▶ **DATA**
+-------+

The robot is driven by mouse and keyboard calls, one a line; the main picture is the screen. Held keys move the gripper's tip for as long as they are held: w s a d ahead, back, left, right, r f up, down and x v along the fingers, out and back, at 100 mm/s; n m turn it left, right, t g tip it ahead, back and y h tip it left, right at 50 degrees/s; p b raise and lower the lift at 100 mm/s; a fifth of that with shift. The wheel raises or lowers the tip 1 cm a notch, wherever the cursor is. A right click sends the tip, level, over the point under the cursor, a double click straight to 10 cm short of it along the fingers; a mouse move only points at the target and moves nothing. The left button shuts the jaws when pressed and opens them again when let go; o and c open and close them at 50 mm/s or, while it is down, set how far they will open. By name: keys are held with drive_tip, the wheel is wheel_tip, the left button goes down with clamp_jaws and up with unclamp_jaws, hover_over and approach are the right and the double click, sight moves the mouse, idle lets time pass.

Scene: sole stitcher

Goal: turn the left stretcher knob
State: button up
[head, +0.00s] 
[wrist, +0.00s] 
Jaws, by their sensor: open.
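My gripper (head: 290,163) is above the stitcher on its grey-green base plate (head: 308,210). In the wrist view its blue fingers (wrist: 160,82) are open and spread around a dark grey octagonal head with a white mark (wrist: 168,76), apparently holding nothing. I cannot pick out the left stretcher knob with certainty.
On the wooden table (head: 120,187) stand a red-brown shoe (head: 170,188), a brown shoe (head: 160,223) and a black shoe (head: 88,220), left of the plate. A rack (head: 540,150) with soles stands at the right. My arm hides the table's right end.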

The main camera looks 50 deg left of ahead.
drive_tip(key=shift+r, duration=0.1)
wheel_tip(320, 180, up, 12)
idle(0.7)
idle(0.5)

+-------+

▶ **SET PROBLEM**
From the very first line of the data through the line with "[wrist, +0.00s]" in it, please reproduce each line exactly and output nothing more.

▶ **THE REPLY**
The robot is driven by mouse and keyboard calls, one a line; the main picture is the screen. Held keys move the gripper's tip for as long as they are held: w s a d ahead, back, left, right, r f up, down and x v along the fingers, out and back, at 100 mm/s; n m turn it left, right, t g tip it ahead, back and y h tip it left, right at 50 degrees/s; p b raise and lower the lift at 100 mm/s; a fifth of that with shift. The wheel raises or lowers the tip 1 cm a notch, wherever the cursor is. A right click sends the tip, level, over the point under the cursor, a double click straight to 10 cm short of it along the fingers; a mouse move only points at the target and moves nothing. The left button shuts the jaws when pressed and opens them again when let go; o and c open and close them at 50 mm/s or, while it is down, set how far they will open. By name: keys are held with drive_tip, the wheel is wheel_tip, the left button goes down with clamp_jaws and up with unclamp_jaws, hover_over and approach are the right and the double click, sight moves the mouse, idle lets time pass.

Scene: sole stitcher

Goal: turn the left stretcher knob
State: button up
[head, +0.00s] 
[wrist, +0.00s] 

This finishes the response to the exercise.